COP26: The (Not Only Physical) Gap between the Blue Zone and the Green Zone
The 26th COP has opened in Glasgow: countless events take place between the Green Zone, dedicated to civil society, and the Blue Zone, where negotiations take place. However, the gap between the two areas is evident and it does not concern only the river that separates them: a bridge between civil society and delegates is increasingly needed so that the climate crisis can be resolved.
Di Mayra Boscato | YPA Italy
On the first of November the twenty-sixth edition of the Climate Change Conference was launched in Glasgow. On the same day, in the Blue Zone, the World Leaders Summit took place and worldwide leaders expressed their main concerns and goals with respect to the negotiations. At the same time and less than a mile away from it, the Green Zone opened its doors to the public and to the population in particular: it is a venue where the civil society, youth and artists from all over the world do exhibits, speak at the events and include the public with the final aim of increasing people’s awareness of climate change.
Thus, while in the Blue Zone, which is the area dedicated to the delegates, press and NGOs observers, Alok Sharma, President of the COP26 , was observing that “the window to keep within 1.5 degree is closing”, the Green Zone, just across the river Clyde, was filling up with classes of kids and young people who enthusiastically participated to interactive games and movie clips.
The Green Zone represents an incredible possibility for civil society, not only to make its voice heard but also to actually take part in an event whose result will determine the destiny of humanity. The Global Citizens Assembly’s action precisely focuses on this urgency: it is a worldwide project that includes more than fifty Countries and which aims at giving “a seat at the negotiations table” to every individual. Helganna Trantes, the German spokesperson, underlined in her speech that protecting the planet is essential, because “if we destroy the ecosystem, the ecosystem will destroy us”. There are many citizens worldwide that have participated in the Assembly with the intention to spread the need for change from every single human being. Pictures scrolling on the screen showed many small village communities meeting up: those photos show all their diligence, effort and desire to fight and obtain a better planet. The message is clear: it is necessary to take bold decisions since, as Trantes highlighted, “we do need nature, but nature doesn’t need us”.
Walking around the Green Zone pavilions you can feel the excitement, the willingness to know, to deepen, to understand things and strive for a change, to change direction to each own life in order to effectively take part in the transformation.
“I pledge to use reusable capsule in order to reduce the waste”, “I pledge to use the bus and bike more”, “I will eat less meat”: these are just some examples written and sticked on the pledges wall set up by Sainsbury’s, one of the major sponsor of the Conference. Sky, another sponsor, similarly prepared some small disc pledges and has invited the public to take one and attach it in correspondence to the country of origin of the big map arranged by the pavilion.
Taking for granted that the purpose of the Green Zone is to make the civil society voice heard, one voice left unheard for a long time is the women’s one. Nicole Scott, a NASA astronaut, underlines the relevance of diversity in all its forms. Women have a crucial role in the fight against climate change and the Green Zone seems to be aware of it: considerable space for exhibitions and events is dedicated to women.

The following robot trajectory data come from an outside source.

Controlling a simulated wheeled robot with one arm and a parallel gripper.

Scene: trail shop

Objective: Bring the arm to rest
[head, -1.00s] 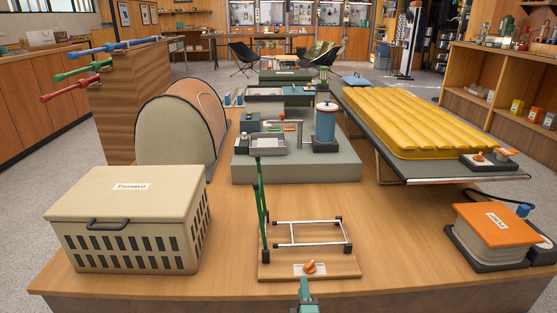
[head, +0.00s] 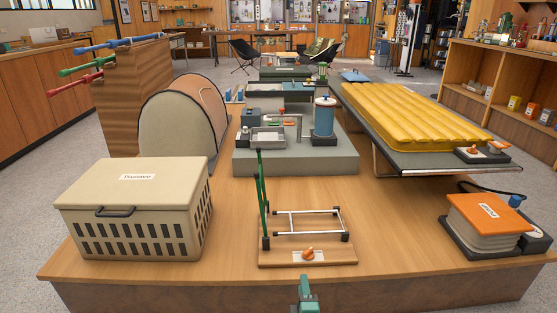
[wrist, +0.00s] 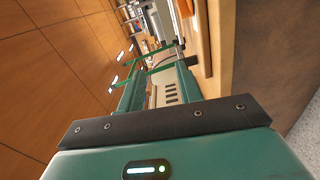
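My gripper (head: 306,288) shows at the bottom middle of the head view, in front of the table's near edge. In the wrist view its two teal fingers (wrist: 160,82) stand apart, with nothing seen between them but the background. It looks open and empty. My arm behind it is mostly out of the picture. The wooden board (head: 307,255) with a metal frame, a green upright and an orange knob lies just beyond the gripper, and I see no contact between them.
A wooden table (head: 400,245) fills the front. It bears a lidded cream crate (head: 130,215) at left, a grey platform (head: 295,162), and an orange-topped unit (head: 490,220) at right. A cot with a yellow mattress (head: 410,115) stands behind. Bare tabletop lies right of the board.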

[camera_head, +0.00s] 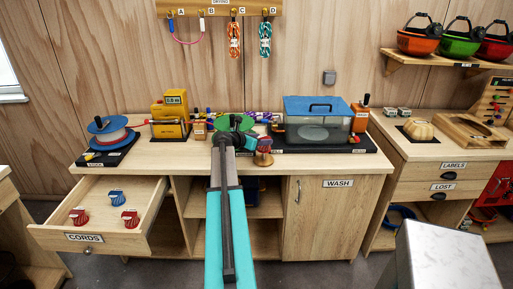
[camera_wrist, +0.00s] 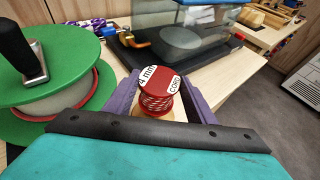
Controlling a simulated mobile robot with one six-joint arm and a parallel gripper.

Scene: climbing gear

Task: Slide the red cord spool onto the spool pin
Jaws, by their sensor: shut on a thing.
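The red cord spool (camera_wrist: 157,101), with a red top labelled "4 mm CORD" and red-and-white cord, stands upright between the purple fingers of my gripper (camera_wrist: 160,94), which is shut on it. In the head view the spool (camera_head: 264,143) is at the bench's front, just above a round wooden base (camera_head: 263,160). Part of this base (camera_wrist: 181,108) also shows under the spool in the wrist view. The spool pin itself is not visible; I cannot tell whether it is inside the spool or hidden beneath it.
A green reel (camera_wrist: 82,60) with a black handle stands close left of my gripper. A blue-lidded clear tank (camera_head: 318,108) stands behind to the right. The open CORDS drawer (camera_head: 152,228) at left holds red and blue spools. The bench front left of my arm is clear.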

Multiple voices followed one another at the event “Earth observers” where women were the protagonists. Jessie, a Kenian filmmaker, emphasized that being an activist sometimes can be dangerous, but at the same time it is necessary since telling stories is more important. Diaka is not in the room, but she joined through the video conference. She could not participate in person as she “comes from the south of the world”, as she ironically remarked. Anastasia is a farm holder and underscores the importance of working with nature and not against it. “Our planet has to be protected: if we are threatened, it is fundamental to have our back covered”: this is the lesson learned by Nicole during her missions in space, where having good travel buddies was all.
When you enter the Green Zone, fortunately, you have the feeling of being in good company, surrounded by people that care a lot, that want to work hard at the change but that, at the same, ask for responses, immediate, concrete and determined actions from the ones “across the river”.
Antònio Guterres, General Secretary for the United Nations, declared that the “Global Citizens Assembly is a practical way of showing how we can accelerate action through solidarity and people power.” Civil society has demonstrated and is still demonstrating to be able to play its part but, as the Secretary asserted, “now is the moment for national leaders to stand and deliver”.
In the city of Glasgow, the river Clyde separates the Blue Zone from the Green Zone: the bridge that connects the two zones is closed though. It is crucial, instead, that the bridge between the delegates and the civil society, not tested at all yet, is set up and strengthened in order to achieve the change.